• **STATED GOAL**
Return only the lines running from the line with "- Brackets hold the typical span" down to the line with "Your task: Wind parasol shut", both included, exactly as they appear.

— start —

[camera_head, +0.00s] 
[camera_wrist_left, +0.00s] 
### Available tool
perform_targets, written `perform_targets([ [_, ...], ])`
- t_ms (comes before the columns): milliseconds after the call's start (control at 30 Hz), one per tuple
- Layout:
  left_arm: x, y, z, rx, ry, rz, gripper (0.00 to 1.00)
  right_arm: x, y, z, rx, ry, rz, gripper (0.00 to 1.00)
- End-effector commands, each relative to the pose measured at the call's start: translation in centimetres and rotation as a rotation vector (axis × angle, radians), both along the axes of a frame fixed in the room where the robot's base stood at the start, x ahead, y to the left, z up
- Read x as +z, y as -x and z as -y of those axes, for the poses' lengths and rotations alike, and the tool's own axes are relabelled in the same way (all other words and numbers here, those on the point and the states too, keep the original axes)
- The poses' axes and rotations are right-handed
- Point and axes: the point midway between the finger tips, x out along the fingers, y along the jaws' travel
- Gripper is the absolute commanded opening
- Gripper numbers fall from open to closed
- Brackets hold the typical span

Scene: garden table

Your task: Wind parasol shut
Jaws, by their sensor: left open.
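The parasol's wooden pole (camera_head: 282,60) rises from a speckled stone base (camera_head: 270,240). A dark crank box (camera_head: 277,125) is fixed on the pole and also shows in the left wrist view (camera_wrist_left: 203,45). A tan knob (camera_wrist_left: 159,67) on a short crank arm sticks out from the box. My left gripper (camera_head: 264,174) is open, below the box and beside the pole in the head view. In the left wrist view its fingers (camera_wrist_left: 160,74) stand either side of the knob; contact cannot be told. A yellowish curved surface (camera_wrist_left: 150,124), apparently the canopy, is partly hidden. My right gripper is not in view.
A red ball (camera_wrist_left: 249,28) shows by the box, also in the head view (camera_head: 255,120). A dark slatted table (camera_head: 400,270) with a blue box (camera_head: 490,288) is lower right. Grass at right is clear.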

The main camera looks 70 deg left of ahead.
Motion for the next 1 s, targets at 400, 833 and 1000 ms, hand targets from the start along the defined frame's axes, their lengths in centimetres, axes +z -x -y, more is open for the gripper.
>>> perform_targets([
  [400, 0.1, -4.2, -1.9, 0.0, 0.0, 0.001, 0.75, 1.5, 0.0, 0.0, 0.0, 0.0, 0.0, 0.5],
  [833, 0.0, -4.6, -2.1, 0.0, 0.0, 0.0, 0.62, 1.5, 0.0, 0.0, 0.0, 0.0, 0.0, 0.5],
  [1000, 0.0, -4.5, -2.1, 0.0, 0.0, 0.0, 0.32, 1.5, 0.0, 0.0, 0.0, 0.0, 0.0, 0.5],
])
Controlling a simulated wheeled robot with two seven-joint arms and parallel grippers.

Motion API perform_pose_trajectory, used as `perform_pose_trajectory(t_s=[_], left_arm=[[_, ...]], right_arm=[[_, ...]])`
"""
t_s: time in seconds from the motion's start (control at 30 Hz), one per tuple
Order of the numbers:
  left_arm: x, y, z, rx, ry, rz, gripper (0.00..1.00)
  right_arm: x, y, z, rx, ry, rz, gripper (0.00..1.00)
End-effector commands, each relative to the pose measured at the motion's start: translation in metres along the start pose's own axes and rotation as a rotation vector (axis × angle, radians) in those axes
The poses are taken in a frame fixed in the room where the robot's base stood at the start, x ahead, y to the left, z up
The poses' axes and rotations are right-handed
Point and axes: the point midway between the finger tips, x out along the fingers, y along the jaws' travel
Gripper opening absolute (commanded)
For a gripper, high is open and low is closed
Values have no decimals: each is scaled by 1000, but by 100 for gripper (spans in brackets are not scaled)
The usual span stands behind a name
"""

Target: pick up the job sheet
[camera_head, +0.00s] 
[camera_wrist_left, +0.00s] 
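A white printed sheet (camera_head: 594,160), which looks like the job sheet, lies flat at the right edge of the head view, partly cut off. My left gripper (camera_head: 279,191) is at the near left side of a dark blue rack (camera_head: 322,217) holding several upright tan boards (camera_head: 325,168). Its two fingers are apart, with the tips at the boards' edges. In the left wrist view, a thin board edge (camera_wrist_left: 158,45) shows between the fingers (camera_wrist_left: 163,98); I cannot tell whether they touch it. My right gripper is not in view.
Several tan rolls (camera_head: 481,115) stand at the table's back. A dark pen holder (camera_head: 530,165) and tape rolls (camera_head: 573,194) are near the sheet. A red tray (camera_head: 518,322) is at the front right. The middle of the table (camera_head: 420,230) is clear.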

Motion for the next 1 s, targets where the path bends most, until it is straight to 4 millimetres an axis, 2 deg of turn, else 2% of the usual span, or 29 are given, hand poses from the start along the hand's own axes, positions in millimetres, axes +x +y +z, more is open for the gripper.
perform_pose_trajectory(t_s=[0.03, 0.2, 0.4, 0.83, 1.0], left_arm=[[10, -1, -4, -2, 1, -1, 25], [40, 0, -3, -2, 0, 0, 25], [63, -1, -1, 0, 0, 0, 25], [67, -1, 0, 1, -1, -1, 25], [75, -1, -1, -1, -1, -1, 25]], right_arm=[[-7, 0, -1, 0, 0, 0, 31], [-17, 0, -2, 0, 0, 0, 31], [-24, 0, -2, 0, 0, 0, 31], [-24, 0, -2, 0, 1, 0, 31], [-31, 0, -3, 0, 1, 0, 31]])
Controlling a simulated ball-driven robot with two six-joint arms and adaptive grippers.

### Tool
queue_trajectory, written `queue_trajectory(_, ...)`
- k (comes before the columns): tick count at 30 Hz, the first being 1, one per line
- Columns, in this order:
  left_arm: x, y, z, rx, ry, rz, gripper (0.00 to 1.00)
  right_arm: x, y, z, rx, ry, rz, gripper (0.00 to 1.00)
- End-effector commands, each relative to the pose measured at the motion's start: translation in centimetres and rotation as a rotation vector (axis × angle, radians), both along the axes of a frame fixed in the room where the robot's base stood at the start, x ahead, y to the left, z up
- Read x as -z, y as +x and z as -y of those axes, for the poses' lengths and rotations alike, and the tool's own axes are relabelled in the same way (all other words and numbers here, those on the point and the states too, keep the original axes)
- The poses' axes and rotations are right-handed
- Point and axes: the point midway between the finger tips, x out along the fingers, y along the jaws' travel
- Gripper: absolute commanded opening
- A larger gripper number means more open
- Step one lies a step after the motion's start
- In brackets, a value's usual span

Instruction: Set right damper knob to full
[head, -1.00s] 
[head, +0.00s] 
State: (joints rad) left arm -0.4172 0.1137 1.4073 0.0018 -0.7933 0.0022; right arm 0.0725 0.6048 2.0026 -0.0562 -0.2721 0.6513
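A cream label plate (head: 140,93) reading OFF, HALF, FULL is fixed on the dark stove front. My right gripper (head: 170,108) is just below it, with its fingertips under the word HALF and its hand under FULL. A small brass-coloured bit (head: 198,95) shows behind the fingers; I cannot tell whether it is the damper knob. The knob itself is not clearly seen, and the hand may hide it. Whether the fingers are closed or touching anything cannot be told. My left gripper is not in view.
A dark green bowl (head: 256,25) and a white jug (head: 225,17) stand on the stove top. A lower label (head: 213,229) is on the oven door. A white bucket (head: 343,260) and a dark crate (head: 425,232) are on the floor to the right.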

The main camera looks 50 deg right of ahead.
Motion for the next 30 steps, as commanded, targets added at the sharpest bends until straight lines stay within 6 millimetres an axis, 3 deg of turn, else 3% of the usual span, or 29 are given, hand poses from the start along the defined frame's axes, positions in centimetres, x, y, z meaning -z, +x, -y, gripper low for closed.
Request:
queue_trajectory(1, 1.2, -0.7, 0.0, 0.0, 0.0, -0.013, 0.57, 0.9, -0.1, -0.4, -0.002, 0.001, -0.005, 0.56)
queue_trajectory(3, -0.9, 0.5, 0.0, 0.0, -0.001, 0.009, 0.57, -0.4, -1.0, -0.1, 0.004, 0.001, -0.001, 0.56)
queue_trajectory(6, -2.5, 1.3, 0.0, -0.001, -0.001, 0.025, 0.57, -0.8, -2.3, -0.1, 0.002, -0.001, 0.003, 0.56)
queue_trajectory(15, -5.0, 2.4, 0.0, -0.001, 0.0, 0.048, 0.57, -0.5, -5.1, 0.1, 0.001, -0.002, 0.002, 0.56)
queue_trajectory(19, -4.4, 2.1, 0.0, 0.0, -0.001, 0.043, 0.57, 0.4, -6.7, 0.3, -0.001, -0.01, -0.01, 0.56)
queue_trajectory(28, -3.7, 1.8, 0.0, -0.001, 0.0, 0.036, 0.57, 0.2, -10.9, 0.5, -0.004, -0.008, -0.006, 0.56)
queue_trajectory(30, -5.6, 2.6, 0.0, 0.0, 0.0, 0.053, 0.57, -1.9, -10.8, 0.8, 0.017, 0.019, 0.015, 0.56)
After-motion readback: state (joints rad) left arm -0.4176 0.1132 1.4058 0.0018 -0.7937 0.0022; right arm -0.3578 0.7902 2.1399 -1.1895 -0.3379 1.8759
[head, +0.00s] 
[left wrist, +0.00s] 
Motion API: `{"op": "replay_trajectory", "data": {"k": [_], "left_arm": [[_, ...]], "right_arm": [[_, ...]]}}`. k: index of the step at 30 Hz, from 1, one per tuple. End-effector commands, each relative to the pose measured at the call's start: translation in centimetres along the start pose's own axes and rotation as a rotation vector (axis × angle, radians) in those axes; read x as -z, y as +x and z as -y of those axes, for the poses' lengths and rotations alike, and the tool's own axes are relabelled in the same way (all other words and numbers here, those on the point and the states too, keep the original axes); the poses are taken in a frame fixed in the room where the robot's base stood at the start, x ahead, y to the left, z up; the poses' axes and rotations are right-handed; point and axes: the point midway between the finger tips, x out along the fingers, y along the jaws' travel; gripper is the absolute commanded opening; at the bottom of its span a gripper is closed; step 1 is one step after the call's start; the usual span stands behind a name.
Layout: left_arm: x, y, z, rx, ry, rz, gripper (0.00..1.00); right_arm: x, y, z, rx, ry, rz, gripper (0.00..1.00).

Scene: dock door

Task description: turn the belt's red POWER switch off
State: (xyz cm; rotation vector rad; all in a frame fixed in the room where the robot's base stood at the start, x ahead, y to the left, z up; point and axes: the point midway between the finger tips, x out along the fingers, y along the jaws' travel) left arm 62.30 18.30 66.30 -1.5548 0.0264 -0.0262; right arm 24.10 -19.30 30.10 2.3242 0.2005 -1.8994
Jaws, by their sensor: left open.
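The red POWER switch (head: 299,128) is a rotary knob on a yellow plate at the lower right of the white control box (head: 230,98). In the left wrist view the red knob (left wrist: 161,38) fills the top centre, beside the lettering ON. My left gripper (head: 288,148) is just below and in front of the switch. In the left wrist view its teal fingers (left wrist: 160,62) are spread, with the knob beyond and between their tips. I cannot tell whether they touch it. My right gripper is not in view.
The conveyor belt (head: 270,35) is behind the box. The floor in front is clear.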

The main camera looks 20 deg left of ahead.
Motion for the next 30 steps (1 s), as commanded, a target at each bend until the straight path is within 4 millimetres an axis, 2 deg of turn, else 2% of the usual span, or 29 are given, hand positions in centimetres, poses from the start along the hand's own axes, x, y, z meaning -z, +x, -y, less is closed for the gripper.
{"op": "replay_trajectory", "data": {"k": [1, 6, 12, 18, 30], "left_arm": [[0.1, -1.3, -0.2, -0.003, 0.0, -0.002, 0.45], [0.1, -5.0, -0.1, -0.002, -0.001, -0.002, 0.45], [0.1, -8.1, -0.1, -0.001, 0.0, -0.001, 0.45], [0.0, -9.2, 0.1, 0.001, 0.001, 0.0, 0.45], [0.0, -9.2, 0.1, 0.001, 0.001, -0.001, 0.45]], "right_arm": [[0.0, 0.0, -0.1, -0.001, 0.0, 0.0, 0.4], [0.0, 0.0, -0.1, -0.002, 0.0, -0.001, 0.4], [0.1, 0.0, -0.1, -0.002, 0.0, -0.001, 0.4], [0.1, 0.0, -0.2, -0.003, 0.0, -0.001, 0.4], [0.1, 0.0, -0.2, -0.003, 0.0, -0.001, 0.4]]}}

— end —

• **EXERCISE OUTPUT**
- Brackets hold the typical span

Scene: garden table

Your task: Wind parasol shut

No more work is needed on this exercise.